The shoot goes well. The actress has a face that transforms, that shines and twists, curves and disappears each time I move the camera. I shoot her reflection, as she looks at herself in the mirror slowly putting on makeup. 

I smile once to myself, proud of the shot on the monitor and that it is lit by nothing but two cheap lights from Ikea. 
E cranes her neck, sees the image and gives me a look of quiet approval. She likes to hold the reflector for me, a giant disc that is white on one side and silver on the other. I know she does not really understand the finer points of it, but she likes to hold it. I cannot tell her it is doing very little to change the shot.

The actress is cold, the trolley buses are full of people. N told me this would happen, and that getting a half-empty one would be a challenge. I look at them all sitting in the car as I lean into the street, watching for the next bus to arrive, predicting how full it will be as it approaches. I step outside of myself, see a man standing and the air of his breath making little clouds, his hands shoved in his pockets, the camera with nothing attached to it now, waiting with the power on in the bag, the little lights on top glowing in the darkness.

And then a half-empty bus comes and I wave my hands.
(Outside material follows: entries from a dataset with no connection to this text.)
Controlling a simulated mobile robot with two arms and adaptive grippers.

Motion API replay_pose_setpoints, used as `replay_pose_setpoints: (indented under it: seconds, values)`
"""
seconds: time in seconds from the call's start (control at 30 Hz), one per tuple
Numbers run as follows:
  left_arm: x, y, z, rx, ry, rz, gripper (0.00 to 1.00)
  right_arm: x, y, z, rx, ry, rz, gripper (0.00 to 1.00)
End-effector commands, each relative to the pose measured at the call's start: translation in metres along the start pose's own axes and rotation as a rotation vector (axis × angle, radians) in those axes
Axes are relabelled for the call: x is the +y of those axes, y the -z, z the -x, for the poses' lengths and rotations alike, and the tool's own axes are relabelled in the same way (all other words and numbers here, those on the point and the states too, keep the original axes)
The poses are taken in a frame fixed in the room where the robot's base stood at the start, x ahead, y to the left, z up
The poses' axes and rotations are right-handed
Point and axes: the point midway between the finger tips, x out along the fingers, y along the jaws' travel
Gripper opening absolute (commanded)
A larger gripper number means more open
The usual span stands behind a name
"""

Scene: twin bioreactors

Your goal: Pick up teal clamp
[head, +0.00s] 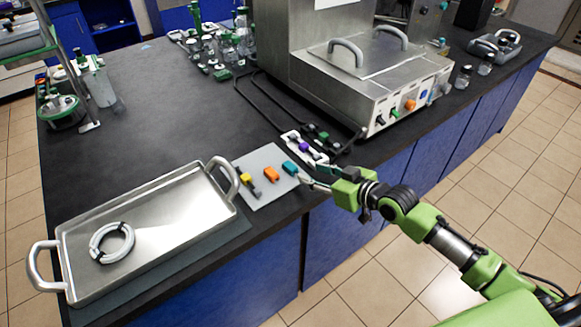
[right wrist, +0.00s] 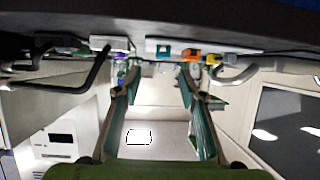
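The teal clamp (head: 290,168) lies at the right end of a row on a light grey mat (head: 267,197), beside an orange clamp (head: 271,174) and a yellow and black clamp (head: 245,179). My right gripper (head: 304,176) is just right of the teal clamp, its fingers pointing toward it. In the right wrist view the right gripper (right wrist: 160,76) is open, with nothing held between its fingers. The teal clamp (right wrist: 163,48) shows beyond the fingertips, between them in the picture. Whether a fingertip touches it I cannot tell. My left gripper is not in view.
A steel tray (head: 165,245) holding a white ring (head: 112,243) stands left of the mat. A white rack (head: 304,148) with purple and green clamps stands behind my gripper, near a black tube and the steel bioreactor base (head: 375,85). The bench's front edge runs below my gripper.

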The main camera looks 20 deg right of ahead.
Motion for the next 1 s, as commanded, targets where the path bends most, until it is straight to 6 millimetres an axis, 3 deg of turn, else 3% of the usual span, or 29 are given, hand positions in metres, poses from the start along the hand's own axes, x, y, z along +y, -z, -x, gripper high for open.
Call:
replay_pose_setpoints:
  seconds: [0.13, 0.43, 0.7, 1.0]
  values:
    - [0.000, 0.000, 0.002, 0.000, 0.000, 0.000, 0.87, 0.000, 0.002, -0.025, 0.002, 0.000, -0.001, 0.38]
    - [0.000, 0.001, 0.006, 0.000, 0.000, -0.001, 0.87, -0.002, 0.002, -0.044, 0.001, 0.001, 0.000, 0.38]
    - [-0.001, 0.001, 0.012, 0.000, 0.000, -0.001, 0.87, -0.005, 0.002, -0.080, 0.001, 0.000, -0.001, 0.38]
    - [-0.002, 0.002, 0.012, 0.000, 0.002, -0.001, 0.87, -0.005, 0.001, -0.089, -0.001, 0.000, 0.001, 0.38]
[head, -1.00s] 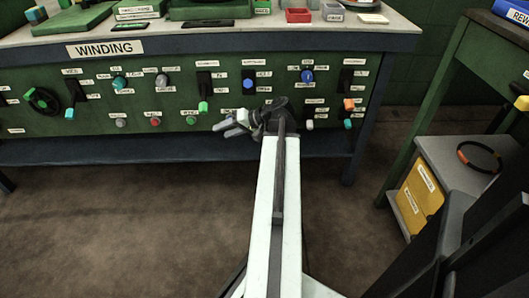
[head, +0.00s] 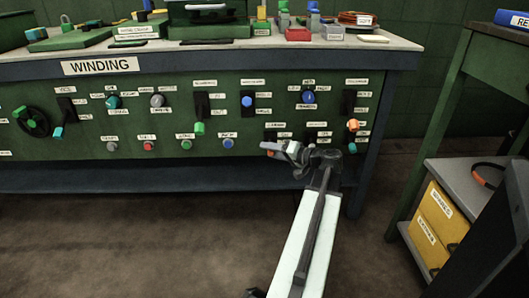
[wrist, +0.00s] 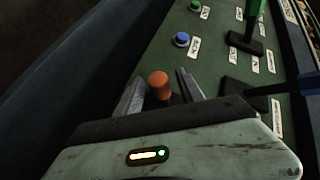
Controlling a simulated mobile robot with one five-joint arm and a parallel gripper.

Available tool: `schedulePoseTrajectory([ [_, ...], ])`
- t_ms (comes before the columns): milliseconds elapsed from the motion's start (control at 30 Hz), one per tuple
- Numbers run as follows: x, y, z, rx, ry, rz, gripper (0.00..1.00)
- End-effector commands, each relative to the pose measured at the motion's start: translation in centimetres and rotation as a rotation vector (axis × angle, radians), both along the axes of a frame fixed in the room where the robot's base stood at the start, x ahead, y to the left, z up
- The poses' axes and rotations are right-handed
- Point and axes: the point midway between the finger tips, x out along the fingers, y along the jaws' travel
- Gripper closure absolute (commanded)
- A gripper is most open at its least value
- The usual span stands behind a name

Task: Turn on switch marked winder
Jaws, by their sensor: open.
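The green panel of the desk marked WINDING (head: 103,65) carries labelled switches, knobs and buttons. Their labels are too small to read, so I cannot tell which is marked winder. My gripper (head: 274,148) is open at the panel's lower row, right of a blue button (head: 228,143). In the wrist view, an orange knob (wrist: 158,84) stands between the open fingers of my gripper (wrist: 160,78), with a visible gap to the right finger. The blue button (wrist: 181,39) and a green button (wrist: 195,6) lie beyond. The gripper mostly hides the orange knob in the head view.
Lever switches with green (head: 200,128), blue (head: 246,101) and orange (head: 353,125) handles sit around the gripper. A black handwheel (head: 32,122) is far left. A shelf with yellow boxes (head: 438,215) stands right. Brown floor lies in front.

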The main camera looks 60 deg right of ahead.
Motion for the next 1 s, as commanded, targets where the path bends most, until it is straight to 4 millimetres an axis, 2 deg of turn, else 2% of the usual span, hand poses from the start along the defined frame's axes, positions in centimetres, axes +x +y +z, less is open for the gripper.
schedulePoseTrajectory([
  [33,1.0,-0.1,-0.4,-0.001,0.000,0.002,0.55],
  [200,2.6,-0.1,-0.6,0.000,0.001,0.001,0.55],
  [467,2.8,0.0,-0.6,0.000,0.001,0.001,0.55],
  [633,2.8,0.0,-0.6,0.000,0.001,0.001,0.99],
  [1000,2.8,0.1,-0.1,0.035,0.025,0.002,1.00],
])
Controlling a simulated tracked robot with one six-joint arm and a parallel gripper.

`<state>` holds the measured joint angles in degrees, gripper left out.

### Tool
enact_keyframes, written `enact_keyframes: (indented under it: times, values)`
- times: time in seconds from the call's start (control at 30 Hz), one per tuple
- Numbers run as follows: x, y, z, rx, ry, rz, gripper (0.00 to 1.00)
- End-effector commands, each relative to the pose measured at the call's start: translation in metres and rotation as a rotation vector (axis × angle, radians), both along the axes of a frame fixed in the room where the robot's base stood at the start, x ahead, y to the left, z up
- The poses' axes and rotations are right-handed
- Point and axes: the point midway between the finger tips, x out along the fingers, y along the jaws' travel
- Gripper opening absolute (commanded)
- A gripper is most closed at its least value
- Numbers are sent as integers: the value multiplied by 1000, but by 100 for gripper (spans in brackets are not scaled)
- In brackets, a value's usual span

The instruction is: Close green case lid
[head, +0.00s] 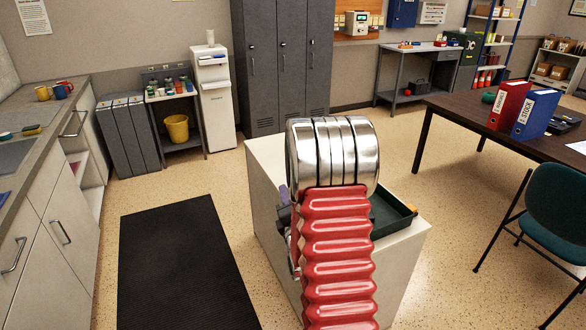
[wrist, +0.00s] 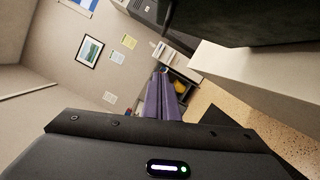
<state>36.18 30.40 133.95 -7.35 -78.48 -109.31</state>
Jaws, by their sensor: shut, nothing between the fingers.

The actress gets on first. I have to buy a ticket and lose a good minute trying to press the little piece of paper into the turnstile the right way. She glides back to help me, in her heels and trench coat. I slide into a seat across the aisle from her, nodding and saying nothing just pointing at the red light to show that I am shooting already. She acts with perfect instincts, glancing behind her, adjusting the wig, looking out at the street whipping past her, the lights lurid and distant. I breathe out through my nose trying not to bounce around on the rough street. I move, get one more take, and then we are off the bus and E and N are pulling up in the car behind us. The heat is blasting and I am already yanking a pot onto the stove for pasta, cracking open a forgotten bottle of wine, looking at their faces, looking at myself with dirt on my knees and sauce on the edge of my shirt, knowing that shooting is like breathing out when done well.